1,000 signatures reached
To: UK Parliament
We need disability pay gap reporting
We are calling on the government to make it compulsory for employers to publish their disability pay gaps.
Why is this important?
For too long, disabled workers have faced double discrimination. Not only are they less likely to have a paid job but when they do, disabled people earn much less than their non-disabled peers.
Disabled workers face a pay gap of 15.5 per cent. This means they earn £3,003 less a year than their nondisabled counterparts. This pay gap means that disabled people effectively work for free for the last 57 days (or 8 weeks) of the year and stop getting paid on 04 November. The TUC has branded this day Disability Pay Gap Day.
Mandatory disability pay gap reporting would mean bosses had to identify and address poor workplace practices that lead to inequality.

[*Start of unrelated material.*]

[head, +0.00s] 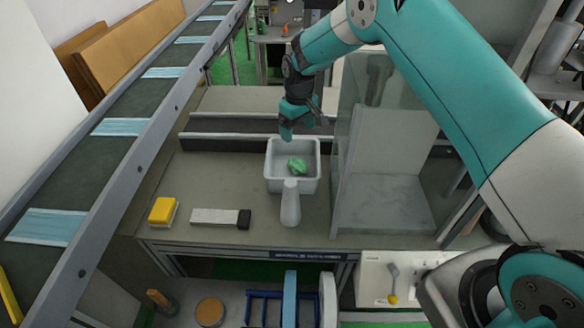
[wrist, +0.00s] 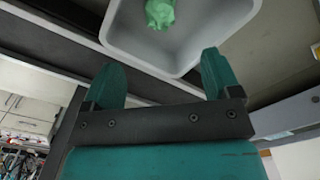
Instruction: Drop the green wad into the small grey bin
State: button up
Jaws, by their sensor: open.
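The green wad (head: 297,166) is a crumpled lump lying inside a light grey, open-topped bin (head: 272,150) on the workbench. In the wrist view, the wad (wrist: 160,13) lies on the floor of the bin (wrist: 150,62), partly cut off by the top edge. My gripper (head: 296,122) is above the bin's far side, pointing down. In the wrist view, the two teal fingers of my gripper (wrist: 163,62) stand wide apart with nothing between them. The wad is apart from both fingers.
A pale rounded handle or bottle (head: 290,203) adjoins the bin's near side. A yellow sponge (head: 163,210) and a white tool with a black end (head: 220,217) lie to the left. A clear-walled enclosure (head: 385,205) stands to the right. A conveyor (head: 105,150) carrying blue masks runs along the left.

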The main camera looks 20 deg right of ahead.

Mandatory gender pay gap reporting has shone a light on the barriers faced by women at work– and it’s also one of the reasons why the government is consulting on the introduction of mandatory reporting on the ethnicity pay gap.
So if compulsory transparency about pay is seen as a positive way of addressing gender and race pay gaps, then why isn’t it being applied to disabled workers too?

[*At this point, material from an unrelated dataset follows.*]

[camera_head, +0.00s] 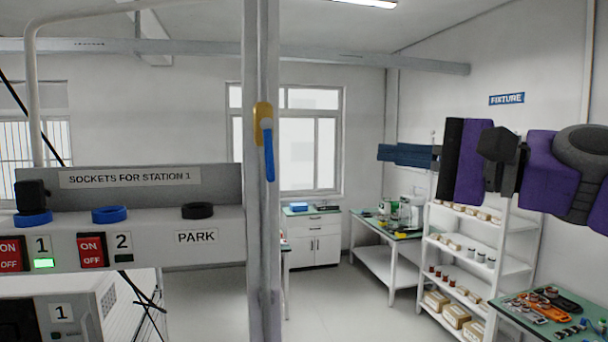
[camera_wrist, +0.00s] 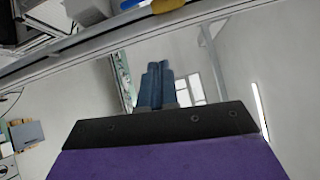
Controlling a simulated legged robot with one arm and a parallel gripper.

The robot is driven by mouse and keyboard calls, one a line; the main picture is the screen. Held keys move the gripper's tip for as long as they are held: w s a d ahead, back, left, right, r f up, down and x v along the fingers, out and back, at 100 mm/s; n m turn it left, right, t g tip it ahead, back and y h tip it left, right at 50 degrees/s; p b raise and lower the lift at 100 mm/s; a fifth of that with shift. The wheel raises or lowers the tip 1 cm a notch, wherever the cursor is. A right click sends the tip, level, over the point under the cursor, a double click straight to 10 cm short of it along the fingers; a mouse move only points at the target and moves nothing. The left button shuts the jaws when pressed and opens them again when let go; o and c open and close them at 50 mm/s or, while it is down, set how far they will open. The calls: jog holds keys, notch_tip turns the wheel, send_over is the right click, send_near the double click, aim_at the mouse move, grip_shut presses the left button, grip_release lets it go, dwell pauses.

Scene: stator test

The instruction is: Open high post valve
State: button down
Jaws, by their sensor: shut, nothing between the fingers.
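The valve is on the upright grey post in the head view. It has a yellow body (camera_head: 262,112) and a blue lever (camera_head: 269,155) that hangs down along the post. My gripper (camera_head: 382,152) is to the right of the valve, at about the lever's height, with clear picture space between them. Its blue fingers are together, point left and hold nothing. In the wrist view the closed fingers (camera_wrist: 158,66) point up the picture. A yellow part (camera_wrist: 167,5), seemingly the valve body, is cut off by the top edge there.
The grey post (camera_head: 262,250) stands in front of the room. A socket panel (camera_head: 150,185) with ON/OFF switches adjoins it on the left. White shelves (camera_head: 470,240) and a green-topped table (camera_head: 550,315) are at the right. Open air lies between gripper and post.

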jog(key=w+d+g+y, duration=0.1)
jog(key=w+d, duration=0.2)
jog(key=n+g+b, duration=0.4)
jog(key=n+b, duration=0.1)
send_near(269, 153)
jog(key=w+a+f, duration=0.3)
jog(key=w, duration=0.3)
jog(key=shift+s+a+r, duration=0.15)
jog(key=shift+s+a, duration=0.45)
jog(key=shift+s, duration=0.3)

Without a legally binding requirement on companies to publish their pay gaps – and say what action they are taking to address them – progress will be too slow and disabled workers will be consigned to many more years of lower pay and unfair barriers to getting jobs and progressing at work.
Disabled people shouldn’t be fobbed off with voluntary reporting. We know that doesn’t work. The government’s voluntary scheme for gender pay gap reporting, only led to 5 businesses actually publishing their data. However, when mandatory reporting was introduced more than 10,000 employers reported their gender pay gap – close to 100% compliance.
Disabled people deserve more, they need mandatory disability pay gap reporting – they have waited long enough for fair and equal treatment at work.